Ce texte, publié originellement en anglais par Pambazuka, a été traduit par Léa Ferté, traductrice bénévole pour rinoceros.
Alors que l’Afrique du Sud se prépare à célébrer le Jour de la Liberté (Freedom Day [1]) le 27 avril, Motsoko Pheko dénonce l’échec de l’accord négocié il y a 16 ans, mettant fin à l’apartheid, à prendre en considération « les objectifs initiaux pour lesquelles la lutte de libération a été menée ». La constitution du pays est peut-être la meilleure du monde, mais, selon Pheko, il serait temps qu’elle évolue sur les points fondamentaux concernant la population pauvre majoritaire.
Que célébrons-nous le 27 Avril ? Certains disent que nous fêtons la démocratie, la naissance d’une nation arc-en-ciel, le miracle d’un accord négocié, la meilleure constitution du monde, qui conduit à ce que l’Afrique du Sud soit le seul pays en Afrique, et le cinquième dans le monde, à avoir légalisé le mariage homosexuel.
Cependant, les 16 années qui ont constitué la période post apartheid montrent que les fondations sur lesquelles l’Afrique du Sud est bâtie sont dangereusement fissurées. L’accord négocié à l’époque est inéquitable. En effet, les tractations n’ont pas tenu compte des objectifs initiaux pour lesquelles la bataille de libération avait été engagée. Les intérêts fondamentaux des 80% de la population sont mis en péril : les négociateurs ont confondu le commencement d’un long parcours avec l’arrivée à destination.
Cela explique que la constitution sud-africaine n’ait jamais été amendée, sauf quand il a été question de déplacer les habitants de Khutsong au Nord-ouest, et ceux de Matatiele au cap oriental. Elle a aussi été modifiée quand les résidents de Phiri, une communauté pauvre de Soweto, se sont opposés à l’installation de compteurs d’eau, rendant l’eau chère et inabordable pour eux. En revanche, la constitution sud-africaine n’a jamais été amendée sur les sujets fondamentaux touchant les citoyens pauvres, majoritaires dans le pays.

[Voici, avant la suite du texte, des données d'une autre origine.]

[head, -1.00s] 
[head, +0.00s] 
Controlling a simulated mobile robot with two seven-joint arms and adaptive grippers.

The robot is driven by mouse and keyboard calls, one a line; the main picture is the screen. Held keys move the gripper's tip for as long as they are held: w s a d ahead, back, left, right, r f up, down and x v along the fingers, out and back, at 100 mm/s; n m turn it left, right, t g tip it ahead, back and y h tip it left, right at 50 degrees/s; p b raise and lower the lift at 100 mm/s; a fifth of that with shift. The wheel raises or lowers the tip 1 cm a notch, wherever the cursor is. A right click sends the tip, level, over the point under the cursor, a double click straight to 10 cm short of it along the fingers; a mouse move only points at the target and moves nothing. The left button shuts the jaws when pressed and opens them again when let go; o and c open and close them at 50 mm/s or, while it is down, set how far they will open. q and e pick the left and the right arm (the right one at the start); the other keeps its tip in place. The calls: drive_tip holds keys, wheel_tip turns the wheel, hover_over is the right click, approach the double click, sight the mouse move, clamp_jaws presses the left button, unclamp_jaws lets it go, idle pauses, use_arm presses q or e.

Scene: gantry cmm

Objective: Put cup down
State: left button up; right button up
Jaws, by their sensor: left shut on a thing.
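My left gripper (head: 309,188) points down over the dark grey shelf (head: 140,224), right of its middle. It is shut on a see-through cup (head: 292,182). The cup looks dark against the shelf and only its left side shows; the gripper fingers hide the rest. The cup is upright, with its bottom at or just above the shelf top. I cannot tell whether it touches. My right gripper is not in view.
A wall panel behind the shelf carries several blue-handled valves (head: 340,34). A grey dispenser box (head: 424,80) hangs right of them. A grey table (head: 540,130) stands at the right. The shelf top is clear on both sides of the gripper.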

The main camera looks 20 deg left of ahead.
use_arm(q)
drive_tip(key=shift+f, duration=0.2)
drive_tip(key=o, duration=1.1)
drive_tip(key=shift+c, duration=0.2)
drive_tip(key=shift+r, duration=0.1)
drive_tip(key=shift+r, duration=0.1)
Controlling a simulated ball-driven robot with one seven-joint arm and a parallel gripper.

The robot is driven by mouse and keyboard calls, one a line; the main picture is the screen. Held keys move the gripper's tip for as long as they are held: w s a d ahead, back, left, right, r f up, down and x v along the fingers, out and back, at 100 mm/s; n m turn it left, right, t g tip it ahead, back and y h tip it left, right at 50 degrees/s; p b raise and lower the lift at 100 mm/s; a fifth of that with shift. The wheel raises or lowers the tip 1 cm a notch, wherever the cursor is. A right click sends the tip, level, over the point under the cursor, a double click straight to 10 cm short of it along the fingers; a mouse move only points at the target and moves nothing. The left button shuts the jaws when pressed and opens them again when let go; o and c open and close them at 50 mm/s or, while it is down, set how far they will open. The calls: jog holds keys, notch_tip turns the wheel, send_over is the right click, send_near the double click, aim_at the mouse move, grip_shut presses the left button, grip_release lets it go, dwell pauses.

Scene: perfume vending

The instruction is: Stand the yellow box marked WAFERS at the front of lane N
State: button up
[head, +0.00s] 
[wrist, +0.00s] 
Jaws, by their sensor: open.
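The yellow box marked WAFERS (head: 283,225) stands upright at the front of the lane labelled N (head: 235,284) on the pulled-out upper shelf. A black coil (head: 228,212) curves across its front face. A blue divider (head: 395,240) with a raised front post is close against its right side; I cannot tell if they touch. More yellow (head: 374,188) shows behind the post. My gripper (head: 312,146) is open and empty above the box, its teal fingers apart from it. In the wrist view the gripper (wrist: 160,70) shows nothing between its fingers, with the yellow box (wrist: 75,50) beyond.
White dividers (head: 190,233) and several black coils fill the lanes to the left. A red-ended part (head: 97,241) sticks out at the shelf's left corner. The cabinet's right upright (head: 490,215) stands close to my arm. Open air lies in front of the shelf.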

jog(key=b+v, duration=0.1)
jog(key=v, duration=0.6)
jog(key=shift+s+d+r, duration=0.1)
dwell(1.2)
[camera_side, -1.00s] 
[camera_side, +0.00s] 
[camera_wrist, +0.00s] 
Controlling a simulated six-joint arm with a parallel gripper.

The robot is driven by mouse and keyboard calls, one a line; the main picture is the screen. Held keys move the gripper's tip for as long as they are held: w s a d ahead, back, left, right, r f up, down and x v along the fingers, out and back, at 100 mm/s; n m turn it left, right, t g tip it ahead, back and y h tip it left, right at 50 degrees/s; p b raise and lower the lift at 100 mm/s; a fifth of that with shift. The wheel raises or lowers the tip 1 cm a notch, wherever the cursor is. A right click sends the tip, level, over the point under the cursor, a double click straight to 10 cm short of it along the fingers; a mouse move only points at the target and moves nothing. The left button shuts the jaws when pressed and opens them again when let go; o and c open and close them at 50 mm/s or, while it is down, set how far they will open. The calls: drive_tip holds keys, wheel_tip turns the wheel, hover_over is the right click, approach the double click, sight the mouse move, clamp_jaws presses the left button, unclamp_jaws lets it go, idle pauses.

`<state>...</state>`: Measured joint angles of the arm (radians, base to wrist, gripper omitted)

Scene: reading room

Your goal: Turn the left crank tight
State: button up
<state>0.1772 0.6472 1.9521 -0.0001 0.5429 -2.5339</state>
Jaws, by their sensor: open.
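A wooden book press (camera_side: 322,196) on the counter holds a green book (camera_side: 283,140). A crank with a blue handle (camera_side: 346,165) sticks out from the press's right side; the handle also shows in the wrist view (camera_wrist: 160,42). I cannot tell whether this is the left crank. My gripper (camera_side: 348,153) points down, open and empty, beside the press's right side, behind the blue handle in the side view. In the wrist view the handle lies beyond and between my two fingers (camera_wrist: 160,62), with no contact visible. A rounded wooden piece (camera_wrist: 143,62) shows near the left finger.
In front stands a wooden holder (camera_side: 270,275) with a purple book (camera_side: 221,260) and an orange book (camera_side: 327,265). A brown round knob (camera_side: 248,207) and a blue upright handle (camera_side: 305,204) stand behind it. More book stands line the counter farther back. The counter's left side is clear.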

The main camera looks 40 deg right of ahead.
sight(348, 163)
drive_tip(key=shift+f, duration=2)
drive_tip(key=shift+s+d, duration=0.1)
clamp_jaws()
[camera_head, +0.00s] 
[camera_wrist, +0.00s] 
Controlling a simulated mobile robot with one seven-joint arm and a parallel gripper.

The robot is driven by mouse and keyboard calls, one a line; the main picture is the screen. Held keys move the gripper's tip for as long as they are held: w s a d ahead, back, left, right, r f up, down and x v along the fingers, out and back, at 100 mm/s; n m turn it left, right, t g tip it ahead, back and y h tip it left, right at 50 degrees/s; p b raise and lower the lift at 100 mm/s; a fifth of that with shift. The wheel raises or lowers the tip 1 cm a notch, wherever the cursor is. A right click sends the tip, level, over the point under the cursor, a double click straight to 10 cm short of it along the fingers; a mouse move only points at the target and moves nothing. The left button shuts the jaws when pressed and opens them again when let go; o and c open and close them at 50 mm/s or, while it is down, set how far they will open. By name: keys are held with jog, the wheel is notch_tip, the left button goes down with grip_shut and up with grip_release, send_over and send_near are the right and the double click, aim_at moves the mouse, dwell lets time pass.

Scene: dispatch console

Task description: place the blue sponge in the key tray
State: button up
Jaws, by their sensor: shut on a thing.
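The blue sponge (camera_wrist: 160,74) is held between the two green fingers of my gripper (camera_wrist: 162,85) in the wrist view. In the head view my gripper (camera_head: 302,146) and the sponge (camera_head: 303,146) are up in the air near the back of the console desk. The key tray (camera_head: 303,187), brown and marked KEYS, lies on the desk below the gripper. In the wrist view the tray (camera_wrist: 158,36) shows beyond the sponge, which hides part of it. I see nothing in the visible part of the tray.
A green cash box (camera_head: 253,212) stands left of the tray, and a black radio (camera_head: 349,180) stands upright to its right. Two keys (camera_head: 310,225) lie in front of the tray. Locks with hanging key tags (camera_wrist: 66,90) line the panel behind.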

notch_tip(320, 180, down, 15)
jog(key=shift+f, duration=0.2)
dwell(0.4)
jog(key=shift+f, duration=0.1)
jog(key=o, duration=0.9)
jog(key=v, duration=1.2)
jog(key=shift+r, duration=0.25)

La politique foncière menée par le parti au pouvoir est une totale catastrophe. La terre est le trophée pour lequel le combat pour la liberté a été mené. Il s’agit d’un patrimoine national, sans lequel la libération économique de la majorité ne pourra s’opérer. En Afrique du Sud, les Noirs représentent 80% de la population, et pourtant ils ne possèdent que 13% des terres. C’est l’aboutissement du « Native Land Act » de 1913, qui a légalisé l’expropriation des Noirs et créé des « réserves d’autochtones », également appelées « Bantustans », réservoirs de force de travail bon marché destinée aux exploitations agricoles et minières. La section 25 de la constitution sud-africaine est seulement un autre nom pour le « Native Land Act » de 1913, puisqu’elle interdit toute réclamation de terres ayant appartenu à des Noirs avant 1913.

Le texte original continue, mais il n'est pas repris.